Introducing the 75th anniversary edition of The Great Gatsby, Fitzgerald scholar Matthew J. Bruccoli wrote that the Great War "triggered disillusionment, moral reevaluation, social experimentation, and hedonism...Although Fitzgerald joined the parties and chronicled them, he wrote in judgment."

Not only was he the most famous writer of the 1920s, Fitzgerald also coined the term "Jazz Age," which denoted an era of ragtime, jazz, stylish automobiles, and uninhibited young women with bobbed hair and short skirts.

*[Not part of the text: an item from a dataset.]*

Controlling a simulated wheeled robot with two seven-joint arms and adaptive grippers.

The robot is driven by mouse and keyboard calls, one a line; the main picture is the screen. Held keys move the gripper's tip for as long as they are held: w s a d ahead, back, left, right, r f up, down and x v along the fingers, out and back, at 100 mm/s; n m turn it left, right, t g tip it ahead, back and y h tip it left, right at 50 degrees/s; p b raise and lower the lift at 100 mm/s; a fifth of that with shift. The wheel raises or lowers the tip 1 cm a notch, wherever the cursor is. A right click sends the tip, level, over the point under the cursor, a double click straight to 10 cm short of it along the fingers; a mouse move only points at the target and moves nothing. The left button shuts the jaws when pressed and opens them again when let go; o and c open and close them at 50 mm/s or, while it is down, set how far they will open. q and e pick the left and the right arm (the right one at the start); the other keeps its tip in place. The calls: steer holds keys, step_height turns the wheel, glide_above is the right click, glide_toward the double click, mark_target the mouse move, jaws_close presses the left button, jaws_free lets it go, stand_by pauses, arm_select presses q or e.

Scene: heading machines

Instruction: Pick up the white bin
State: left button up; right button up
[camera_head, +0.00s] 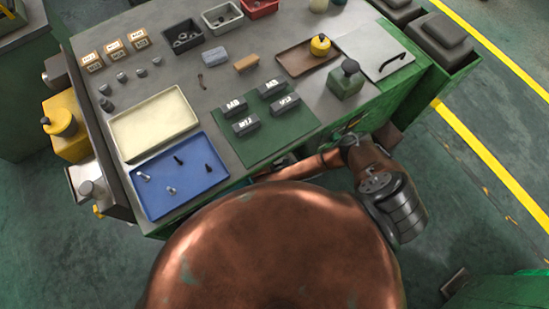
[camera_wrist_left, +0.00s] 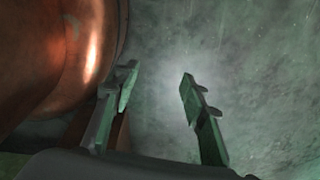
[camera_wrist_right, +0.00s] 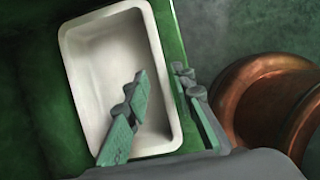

Often called the Roaring Twenties, the postwar decade sometimes appears as one long flamboyant party, where the urban rich danced the Charleston and the foxtrot until 2 a.m. In fact, one might just as convincingly describe it as a period of individual possibility and lofty aspirations to serve the greater good. In his 1931 essay "Echoes of the Jazz Age," Fitzgerald wrote, "It was an age of miracles, it was an age of art, it was an age of excess, and it was an age of satire."

"Daisy began to sing with the music in a husky, rhythmic whisper, bringing out a meaning in each word that it had never had before and would never have again. When the melody rose, her voice broke up sweetly, following it, in a way contralto voices have, and each change tipped out a little of her warm human magic upon the air."